Escola Superior de Educação de Lisboa / Instituto Politécnico de Lisboa, Portugal

Abstract

Public art is one of the most relevant artistic manifestations in urban spaces, by the way it interacts with the public and relates to the surrounding environment. Today it is possible to observe a set of artistic interventions that are inspired, directly or indirectly, in the cinema, giving special importance to its aesthetic and cultural dimension. This text intends to analyze and to reflect critically on a set of works of public art dedicated to the cinematographic art and its main protagonists. From the commemorative sculpture that deals with the history of the seventh art, to the sculptural installation that celebrates a character or an actor.

Keywords: Public Art, Contemporary Art, Cinema, Art Studies

Introdução

A cidade contemporânea apresenta hoje uma grande diversidade de manifestações artísticas, desde a escultura ao grafiti, que interpelam o espetador no seu quotidiano, proporcionando novos modos de fruição estética. O monumento escultórico tradicional que outrora dominava o espaço urbano, fundado a partir de conceções estéticas associadas ao culto heroico e com uma função quase exclusivamente comemorativa, sofreu transformações profundas. Nos dias de hoje, a arte pública representa um movimento de negação das representações tradicionais, embora por vezes persistam alguns elementos clássicos, propondo um novo ideário formal baseado nas expressões artísticas contemporâneas.

A arte pública entendida enquanto expressão artística desenvolvida no espaço público é, muitas vezes, responsável pela transformação da própria paisagem citadina, contribuindo para a sua reorganização, uma vez que se constitui como marca territorial na construção do próprio tecido urbano.

Este texto pretende analisar a arte pública do séc. XXI que homenageia ou faz referência à arte cinematográfica, em toda a sua dimensão artística e cultural, com o objetivo de identificar um conjunto de obras e compreender a sua forma e função. Esta análise implica o estudo da obra no seu contexto específico, ligado às características físicas do local e à sua história, bem como a interpretação das problemáticas que cada intervenção artística apresenta à luz da teoria da arte pública.

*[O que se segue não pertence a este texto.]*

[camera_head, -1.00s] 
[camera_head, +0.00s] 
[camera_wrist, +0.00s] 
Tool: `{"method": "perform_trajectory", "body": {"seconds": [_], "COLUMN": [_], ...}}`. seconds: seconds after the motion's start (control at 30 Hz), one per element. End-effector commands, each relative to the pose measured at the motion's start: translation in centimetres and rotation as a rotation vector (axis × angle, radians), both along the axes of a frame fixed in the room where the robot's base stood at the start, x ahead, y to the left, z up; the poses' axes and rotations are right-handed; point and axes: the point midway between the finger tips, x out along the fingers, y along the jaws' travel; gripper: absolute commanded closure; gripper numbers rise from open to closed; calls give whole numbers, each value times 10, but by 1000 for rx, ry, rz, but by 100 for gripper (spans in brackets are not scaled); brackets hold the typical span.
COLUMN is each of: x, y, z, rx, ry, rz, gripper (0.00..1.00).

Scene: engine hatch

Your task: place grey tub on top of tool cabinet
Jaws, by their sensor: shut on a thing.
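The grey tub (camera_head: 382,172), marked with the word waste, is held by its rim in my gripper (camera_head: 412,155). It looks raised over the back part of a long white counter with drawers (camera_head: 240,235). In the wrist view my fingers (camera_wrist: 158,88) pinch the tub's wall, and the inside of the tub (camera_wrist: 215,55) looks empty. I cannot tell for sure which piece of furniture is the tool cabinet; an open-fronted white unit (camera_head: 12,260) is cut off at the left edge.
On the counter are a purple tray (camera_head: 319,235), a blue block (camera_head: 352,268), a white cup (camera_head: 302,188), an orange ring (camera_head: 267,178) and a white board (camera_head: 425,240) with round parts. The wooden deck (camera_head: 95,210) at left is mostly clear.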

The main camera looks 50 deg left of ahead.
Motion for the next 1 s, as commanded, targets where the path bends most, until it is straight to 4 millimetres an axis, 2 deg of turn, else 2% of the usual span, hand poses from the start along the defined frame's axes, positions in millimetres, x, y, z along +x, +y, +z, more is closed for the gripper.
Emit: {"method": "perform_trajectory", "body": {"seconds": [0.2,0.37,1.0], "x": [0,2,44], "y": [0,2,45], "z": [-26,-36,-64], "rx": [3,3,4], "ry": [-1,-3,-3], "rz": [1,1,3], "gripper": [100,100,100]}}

Atualmente, é possível observar, um pouco por todo o mundo, um conjunto de arte pública que aborda o cinema em diversas perspetivas, quer na aceção mais direta e literal, por meio de elementos visuais com alusões unívocas ao tema, quer na sua dimensão simbólica e/ou metafórica. Deste modo pretende-se conhecer as várias dimensões da arte pública, desde a sua conceção, à instalação e, respetiva, receção por parte da comunidade.

Arte Pública

Após os artistas terem reivindicado o esgotamento do monumento tradicional comemorativo, principalmente durante a segunda metade do século XX, começaram a desenvolver novas propostas estéticas que passaram por uma escultura auto-referencial, sem a convencional estrutura narrativa, representação figurativa/alegórica e hierarquização visual. Neste sentido, o objeto escultórico não só perdeu a sua vocação monumentalizante, como adotou novos discursos formais e processos operativos, indo ao encontro da pesquisa visual desenvolvida pelos principais movimentos artísticos que surgiram no decurso dos séculos XX e XXI.

Neste sentido, a arte pública é hoje um campo reconhecido pela história de arte e teoria da arte, reunindo um corpo teórico relevante no campo dos estudos artísticos. Entendida enquanto expressão artística que se inscreve e manifesta no espaço público, ou que se relaciona com o mesmo, tira partido das qualidades físicas e percetivas do contexto onde é inserida, bem como da relação com o espetador.

Ao contrário do chamado espaço privado, controlado e restritivo, o espaço público, é entendido como um espaço de livre acesso a todos os indivíduos, sem qualquer restrição de caráter social, cultural, política ou económica, para além do que é regulamentado pelo poder político. Este é o local por excelência da vivência social, lugar de encontro e de interação humana, mas também, palco privilegiado de manifestações sociais, de revoluções e disputas de poder. Como refere Henri Lefebvre “O espaço é morfologia social: é a experiência da vida que forma a si próprio, é um organismo vivo (…)”1, por isso mesmo, é interdependente das práticas sociais que nele ocorrem. Dito isto, é possível dizer que o espaço não é algo inerte, mas envolve a presença de um sujeito, é construído para este, através da inter-relação que estabelece com o seu meio envolvente e do próprio movimento que produz.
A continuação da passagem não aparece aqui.